Before he vanished, Mr Amiri, 32, worked at Tehran's Malek Ashtar University, an institution closely connected to the country's powerful Revolutionary Guards.
He has a wife and young daughter still in Tehran. The Iranian regime would have exploited this acutely sensitive pressure point to force him to return and denounce Washington, analysts said.
Adding to the confusion were three contradictory videos purportedly released by Mr Amiri in recent weeks. The first surfaced on June 8 in which he claimed he had been abducted by Saudi and US agents, tortured, forced to say he had defected and was being held against his will at a desert location in Tucson, Arizona.
How he managed to post the video on the internet in such constrained circumstances was never explained.
Within hours a second video posted on YouTube showed a fuller-faced Mr Amiri proclaiming he was safe and voluntarily in the US, pursuing a PhD.

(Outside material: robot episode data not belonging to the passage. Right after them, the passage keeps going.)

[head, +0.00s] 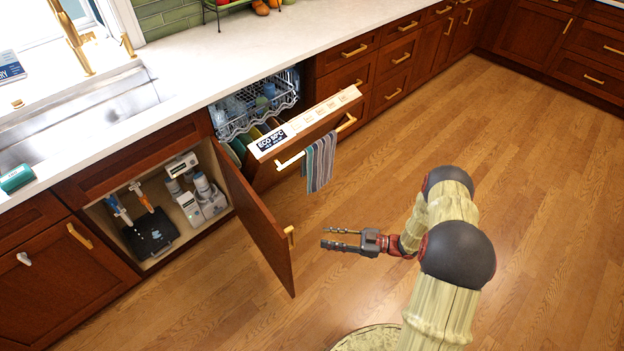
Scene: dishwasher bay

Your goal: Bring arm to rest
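My gripper (341,239) is at the end of my arm, over the open wooden floor right of the open cabinet door (255,217). Its two fingers point left and are spread apart with nothing between them. The fingertips are a short way right of the door's gold handle in the picture, apart from it. My arm is bent, with its dark joints at the lower right.
The sink cabinet (150,262) stands open with items inside. The dishwasher door (305,130) is partly open, with a striped towel (320,162) on its handle and the upper rack (258,105) showing. The wooden floor (530,190) to the right is clear.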

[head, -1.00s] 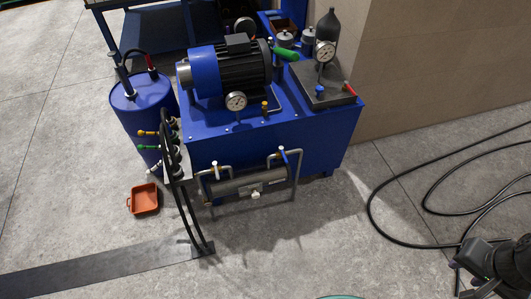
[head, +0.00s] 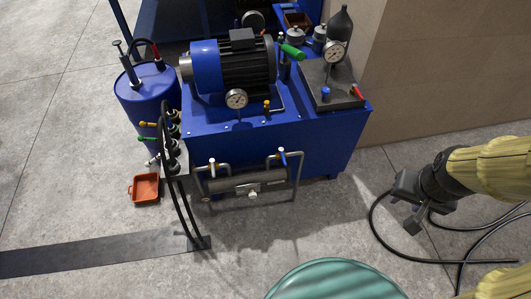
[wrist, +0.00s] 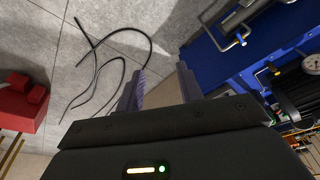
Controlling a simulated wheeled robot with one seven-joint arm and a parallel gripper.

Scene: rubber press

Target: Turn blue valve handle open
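The machine (head: 320,140) is a blue hydraulic unit with a motor on top. A small blue lever (head: 282,156) sits upright on the right bent pipe of the front cylinder in the head view. Another blue-topped knob (head: 325,93) stands on the dark plate at the right. I cannot tell for sure which one is the valve handle. My gripper (head: 411,222) is to the right of the unit, well apart from both. In the wrist view its two fingers (wrist: 160,88) are spread with nothing between them, and the blue unit (wrist: 222,62) is at the right.
The front cylinder (head: 238,189) carries another small lever (head: 212,166) on its left pipe. Black hoses (head: 385,240) lie on the floor at the right. An orange tray (head: 145,187) is on the left floor. A green round object (head: 335,282) is at the bottom edge. Floor before the unit is clear.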

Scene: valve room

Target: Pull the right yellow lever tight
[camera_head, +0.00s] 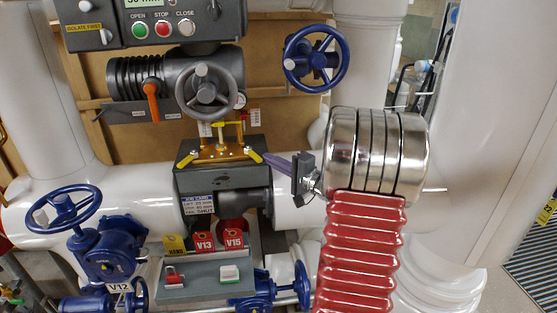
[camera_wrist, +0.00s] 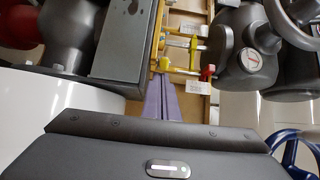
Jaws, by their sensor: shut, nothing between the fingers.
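The right yellow lever (camera_head: 247,155) sticks out at the right end of a brass bracket (camera_head: 218,151) on top of a dark grey block. A matching left yellow lever (camera_head: 186,161) is at the bracket's other end. My gripper (camera_head: 264,154) comes in from the right, with its purple fingers shut and empty. The tips are close to the right lever's end; whether they touch it I cannot tell. In the wrist view, the shut fingers (camera_wrist: 161,80) point at yellow parts of the bracket assembly (camera_wrist: 180,42), with a yellow knob (camera_wrist: 165,63) just past the tips.
A grey handwheel (camera_head: 205,90) and an orange handle (camera_head: 152,101) are above the bracket. A blue handwheel (camera_head: 315,58) is at upper right.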

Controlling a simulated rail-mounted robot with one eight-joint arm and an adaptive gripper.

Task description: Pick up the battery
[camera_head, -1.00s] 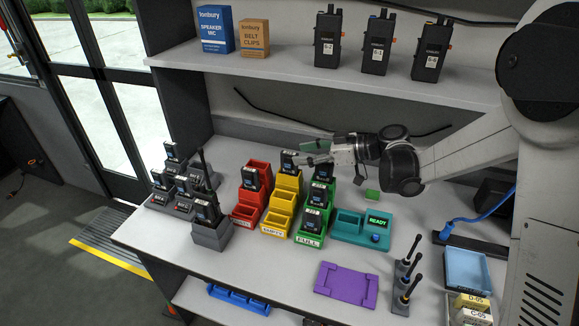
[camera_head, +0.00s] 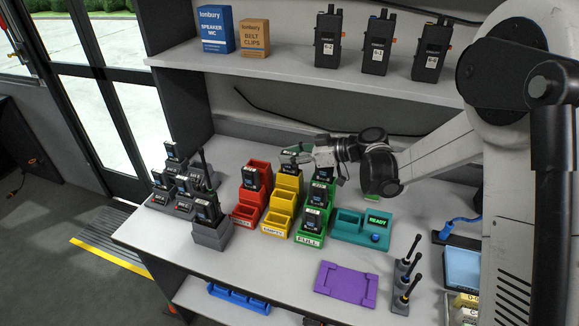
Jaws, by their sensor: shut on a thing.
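The battery (camera_head: 288,167) is a small dark block with a light label, in the top slot of the stepped yellow rack (camera_head: 277,226). My gripper (camera_head: 296,162) comes in from the right, low over the racks, and is shut on this battery. The fingers partly cover the battery, and I cannot tell whether it is raised from its slot. Other dark batteries stand in the green rack (camera_head: 309,240) to the right, and one (camera_head: 251,177) stands in the red rack (camera_head: 245,221) to the left.
Radios in grey stands (camera_head: 208,234) fill the left of the counter. A teal charger (camera_head: 348,230) reading READY stands right of the racks. An overhead shelf (camera_head: 330,80) holds boxes and radios.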

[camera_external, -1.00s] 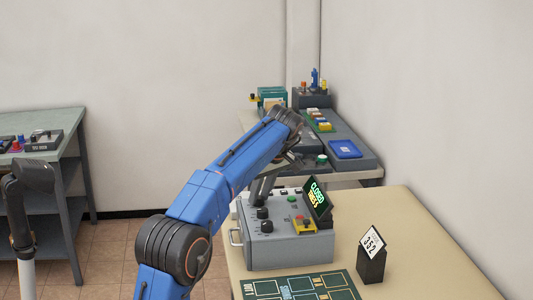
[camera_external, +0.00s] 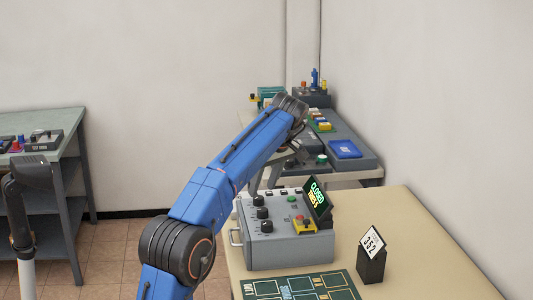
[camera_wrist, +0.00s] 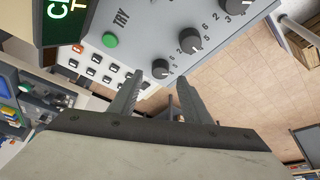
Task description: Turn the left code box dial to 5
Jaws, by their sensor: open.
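The grey code box (camera_external: 285,245) stands on the tan table with three black dials in a row on its sloped top. The dial farthest from the external camera (camera_external: 258,200) also shows in the wrist view (camera_wrist: 160,69), close ahead of my fingers. The middle dial (camera_wrist: 190,44) and the third dial (camera_wrist: 232,5) lie beyond to the upper right; I cannot read the dial settings surely. My gripper (camera_wrist: 158,82) is open and empty, its fingertips either side of the nearest dial in the picture but apparently above it. It also shows in the external view (camera_external: 262,184), over the far dial.
A tilted display (camera_external: 317,197) reading CLOSED stands on the box beside a green TRY button (camera_wrist: 110,40). A card reading 352 (camera_external: 372,242) stands in a black holder at right. A green board (camera_external: 300,287) lies in front. Another console (camera_external: 340,135) stands behind.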

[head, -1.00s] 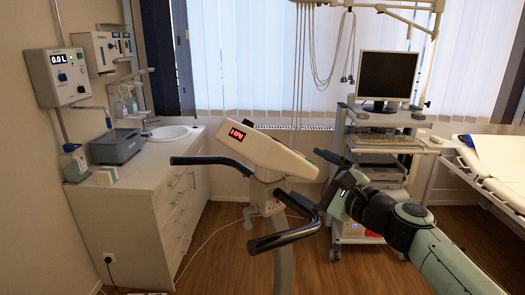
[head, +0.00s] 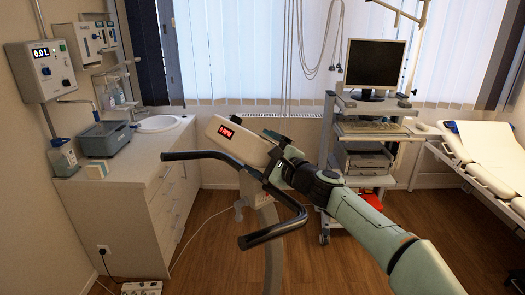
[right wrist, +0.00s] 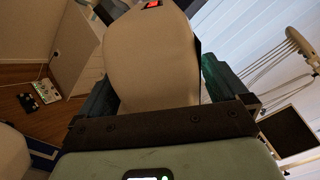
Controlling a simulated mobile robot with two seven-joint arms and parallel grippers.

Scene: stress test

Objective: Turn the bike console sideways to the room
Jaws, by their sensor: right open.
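The bike console (head: 238,143) is a cream, wedge-shaped housing with a red lit display, on a post above black handlebars (head: 278,229). Its display end points left in the head view, and its right end is hidden behind my right gripper (head: 278,152). In the right wrist view the console (right wrist: 152,60) sits between the two dark green fingers of my right gripper (right wrist: 160,82). The jaws are open around it. A gap shows at the right finger; contact at the left finger is unclear. My left gripper is not in view.
A cabinet with a sink (head: 163,123) stands at left. A monitor cart (head: 340,140) stands behind my right arm, with an examination bed (head: 490,160) to its right. A cable and a power strip (head: 141,287) lie on the floor. Open floor lies around the bike.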

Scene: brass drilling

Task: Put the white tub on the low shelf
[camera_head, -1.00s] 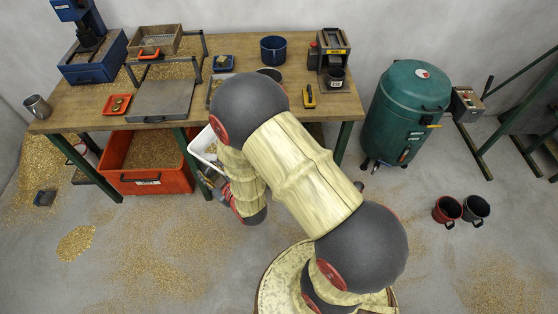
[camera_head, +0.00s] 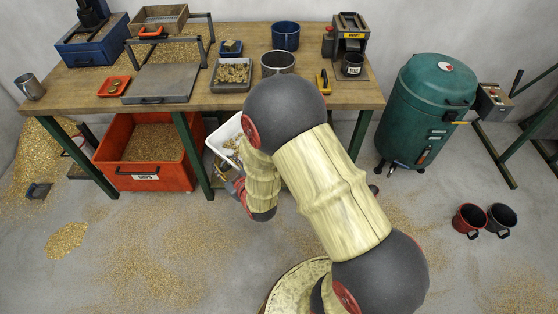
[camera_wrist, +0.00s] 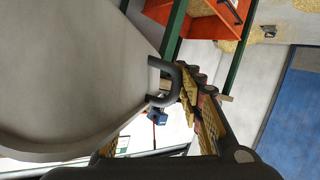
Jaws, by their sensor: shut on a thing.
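The white tub (camera_head: 223,138) shows in the head view below the front edge of the bench, with brass-coloured chips inside. My arm hides its right part. In the wrist view its pale wall (camera_wrist: 70,75) fills the left side, with a dark handle (camera_wrist: 176,84) standing out from it. My gripper (camera_wrist: 192,100) is shut on the tub at this handle; the exact contact is partly hidden. In the head view my gripper (camera_head: 238,190) is just below the tub and mostly covered by my arm. I cannot make out the low shelf clearly.
An orange bin (camera_head: 152,178) of chips stands under the bench (camera_head: 215,103), left of the tub, close to a green bench leg (camera_head: 192,150). A green tank (camera_head: 425,110) stands right of the bench. Two mugs (camera_head: 469,219) are on the floor at right. Chips litter the floor.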

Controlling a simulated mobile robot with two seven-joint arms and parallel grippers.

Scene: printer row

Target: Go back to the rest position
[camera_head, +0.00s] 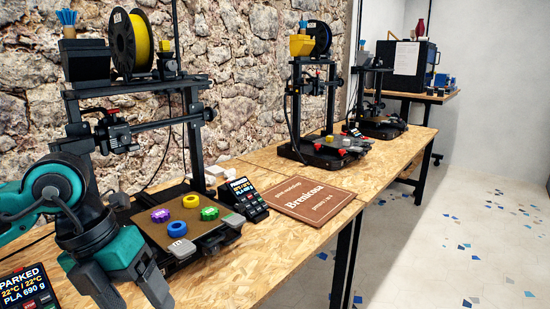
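My left gripper (130,293) is at the lower left, pointing down in front of the nearest printer (68,110). Its two dark fingers are spread apart, with nothing seen between them. The teal and black arm comes in from the left and hides part of this printer and its bed. On the brown print bed (176,245) lie small ring-like parts: purple (160,215), yellow (191,201), green (210,213) and blue (177,229). The gripper is in front of the bed and appears clear of these parts. My right gripper is out of view.
The printers stand along a wooden bench (262,250) against a stone wall. A control screen (245,197) and a brown sign (312,198) are right of the nearest bed. Another screen (25,287) is at the lower left corner. The speckled floor (450,240) at right is clear.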

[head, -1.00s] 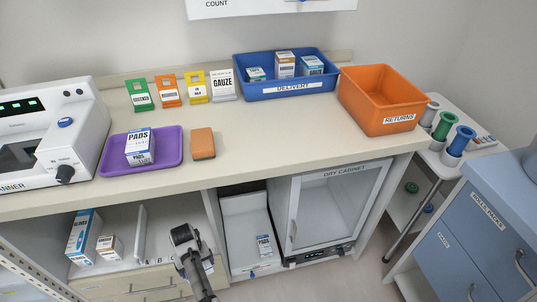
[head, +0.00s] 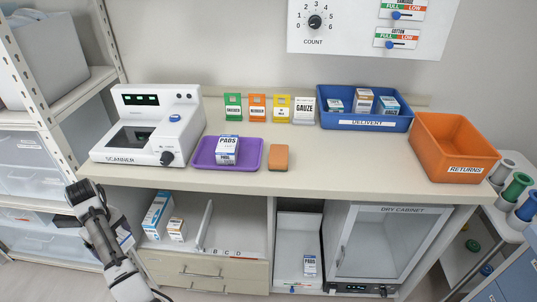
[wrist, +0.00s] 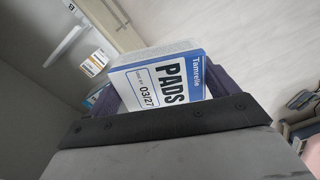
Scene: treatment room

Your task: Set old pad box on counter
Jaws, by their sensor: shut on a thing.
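In the wrist view my gripper (wrist: 162,88) is shut on a white and blue pad box (wrist: 150,75), labelled Tamrelle PADS with the date 03/27. The dark fingers lie on both sides of it. In the head view my arm is at the lower left, in front of the shelving and below counter height; only a small white and blue part of the held box (head: 125,239) shows beside it. The counter (head: 340,160) is beige.
The scanner (head: 150,122) stands left of the tray, an orange-brown block (head: 278,158) right of it. A blue delivery bin (head: 365,123) and orange returns bin (head: 455,147) stand farther right. The counter between block and returns bin is clear. Another pads box (head: 310,266) is in the lower bay.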

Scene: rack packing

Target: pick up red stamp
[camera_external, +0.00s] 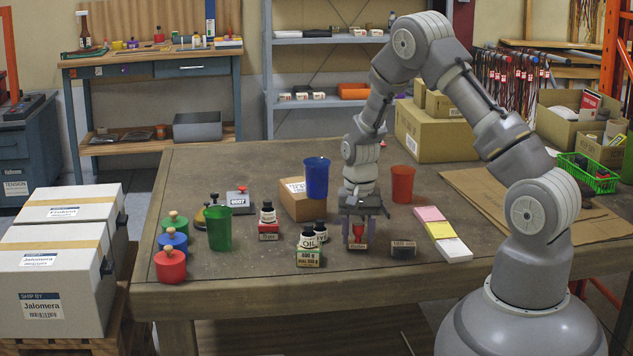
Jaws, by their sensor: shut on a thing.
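My gripper (358,225) points straight down over the front middle of the table. The fingers cover part of the handle. The stamp is upright, and its base is at or very near the table top; I cannot tell whether it touches.
A dark block (403,248) lies close to the right of the stamp. Ink bottles (310,238) stand to its left, and a blue cup (316,178) and a cardboard box (297,205) behind left. A red cup (402,184) and coloured pads (442,232) are to the right.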

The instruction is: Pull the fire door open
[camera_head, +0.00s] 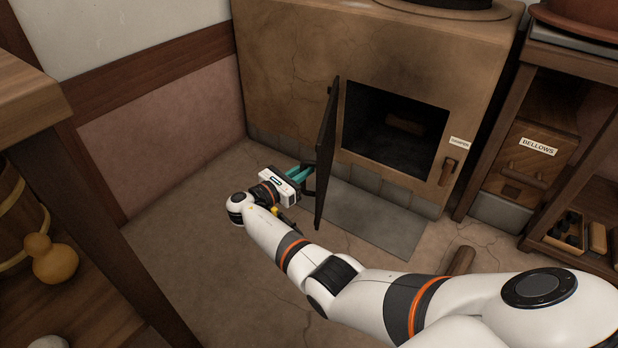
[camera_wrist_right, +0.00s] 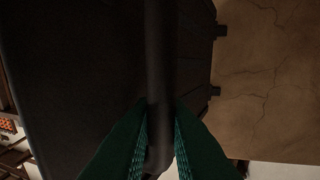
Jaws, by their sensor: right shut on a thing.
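The fire door (camera_head: 327,156) is a dark, thin panel. It stands swung out from the left side of the dark firebox opening (camera_head: 394,131) in the clay stove. My right gripper (camera_head: 308,176), with green fingers, is at the far side of the door and shut on its handle. In the right wrist view the green fingertips (camera_wrist_right: 161,110) close on a dark upright bar, the door handle (camera_wrist_right: 161,50). Behind the handle the dark door face (camera_wrist_right: 80,80) fills the left, with hinges at its right edge. My left gripper is not in view.
The clay stove (camera_head: 290,60) has a damper handle (camera_head: 447,172) at its right. A grey plate (camera_head: 375,222) lies on the floor in front. A bellows unit (camera_head: 530,165) stands at right, a wooden shelf (camera_head: 60,160) at left.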

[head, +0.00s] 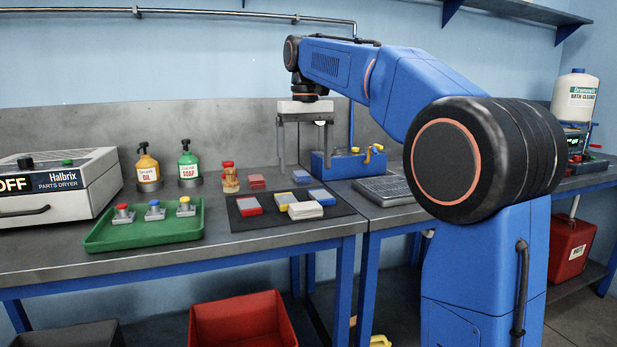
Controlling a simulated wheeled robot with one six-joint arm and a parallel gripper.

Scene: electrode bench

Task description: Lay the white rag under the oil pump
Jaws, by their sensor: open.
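The oil pump (148,166) is an amber bottle with a black pump head and an "OIL" label, upright on a dark round base at the back left of the bench. A small white folded pad, which looks like the white rag (306,211), lies at the front of a black mat (262,221), close to the coloured blocks. My gripper (303,160) points down above the back of the bench, beyond the mat. Its two fingers are wide apart with nothing between them.
A green soap pump (188,164) stands right of the oil pump. A green tray (143,231) with several buttons lies in front of them, and a parts dryer (58,186) stands left. Red, yellow and blue blocks (321,197) crowd the mat. A blue box (343,164) stands near my gripper.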

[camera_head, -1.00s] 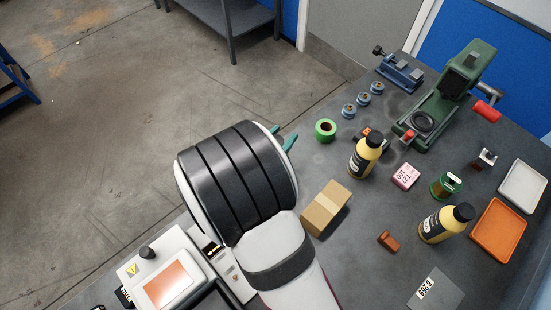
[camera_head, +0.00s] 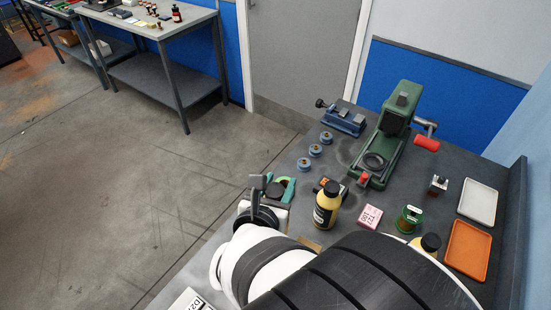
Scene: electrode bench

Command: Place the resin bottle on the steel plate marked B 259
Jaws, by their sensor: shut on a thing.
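A yellow resin bottle (camera_head: 326,207) with a black cap stands upright near the bench's middle. Another black-capped bottle (camera_head: 430,243) stands farther right, mostly hidden behind my arm. Their labels are too small to read. No steel plate is visible; my arm covers the front of the bench.
A green press (camera_head: 388,140), a blue vise (camera_head: 343,120) and several blue spools (camera_head: 315,151) stand at the back. A pink box (camera_head: 369,216), a green spool (camera_head: 409,217), an orange tray (camera_head: 468,250) and a white tray (camera_head: 478,201) lie right.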

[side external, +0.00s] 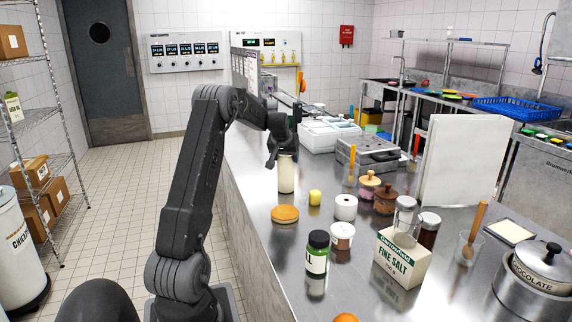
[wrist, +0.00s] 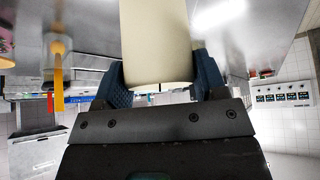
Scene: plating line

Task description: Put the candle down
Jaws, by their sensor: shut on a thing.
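The candle (side external: 286,176) is a cream-white upright cylinder at the middle of the steel counter in the side view. My gripper (side external: 283,152) is above it, pointing down, with its jaws around the candle's upper part. In the wrist view the candle (wrist: 156,45) fills the top middle, between the two blue-grey fingers of my gripper (wrist: 158,85). The gripper is shut on it. I cannot tell for sure whether the candle's lower end touches the counter.
A salt box (side external: 401,258) stands nearer the front. A white board (side external: 464,160) stands at right.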

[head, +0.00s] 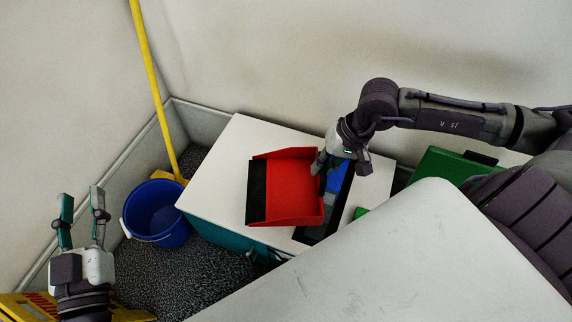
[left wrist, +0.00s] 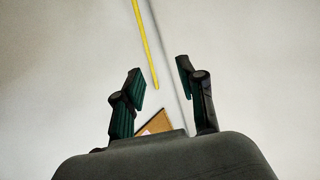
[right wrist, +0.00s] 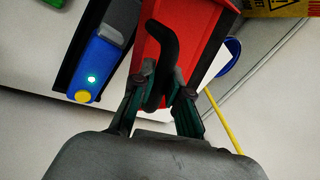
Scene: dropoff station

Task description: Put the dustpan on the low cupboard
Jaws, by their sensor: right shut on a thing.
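The red dustpan (head: 290,185) with a black front lip is over the white top of the low cupboard (head: 225,160), which has a teal front. I cannot tell whether the dustpan touches the top. My right gripper (head: 318,165) is shut on the dustpan's black handle, at its right end. In the right wrist view the dark handle (right wrist: 163,50) runs between the fingers and the red pan (right wrist: 190,22) lies beyond. My left gripper (head: 82,205) is open and empty at the lower left, far from the dustpan; the left wrist view shows its spread fingers (left wrist: 160,85).
A dark tray (head: 341,200) with a blue device (right wrist: 97,60) stands on the cupboard right of the dustpan. A blue bucket (head: 140,200) and a yellow pole (head: 152,80) are left of the cupboard. A pale table (head: 400,260) fills the front right. A green case (head: 440,170) stands behind it.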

In the third video, which was broadcast by Iranian state television on June 29, a man claiming to be the missing scientist, proclaimed: "I, Shahram Amiri, am a national of the Islamic Republic of Iran and a few minutes ago I succeeded in escaping security agents in Virginia [which is home to the CIA]."
He said he could be "re-arrested at any time" and denounced as a "complete fabrication" the second video in which it was claimed he was living freely in the US.
Iran experts suspect the first and last video may have been fakes staged by the Iranian regime to intimidate others from defecting. Or they could have been genuine videos, made with Mr Amiri's assistance, possibly to ease the pressure on his family in Tehran.
It did not bode well for Iranian intelligence whether Mr Amiri had defected or was kidnapped. Tehran, nevertheless, argued that his disappearance highlighted western perfidy and showed why it could not trust the US in negotiations to resolve the protracted and increasingly tense nuclear dispute.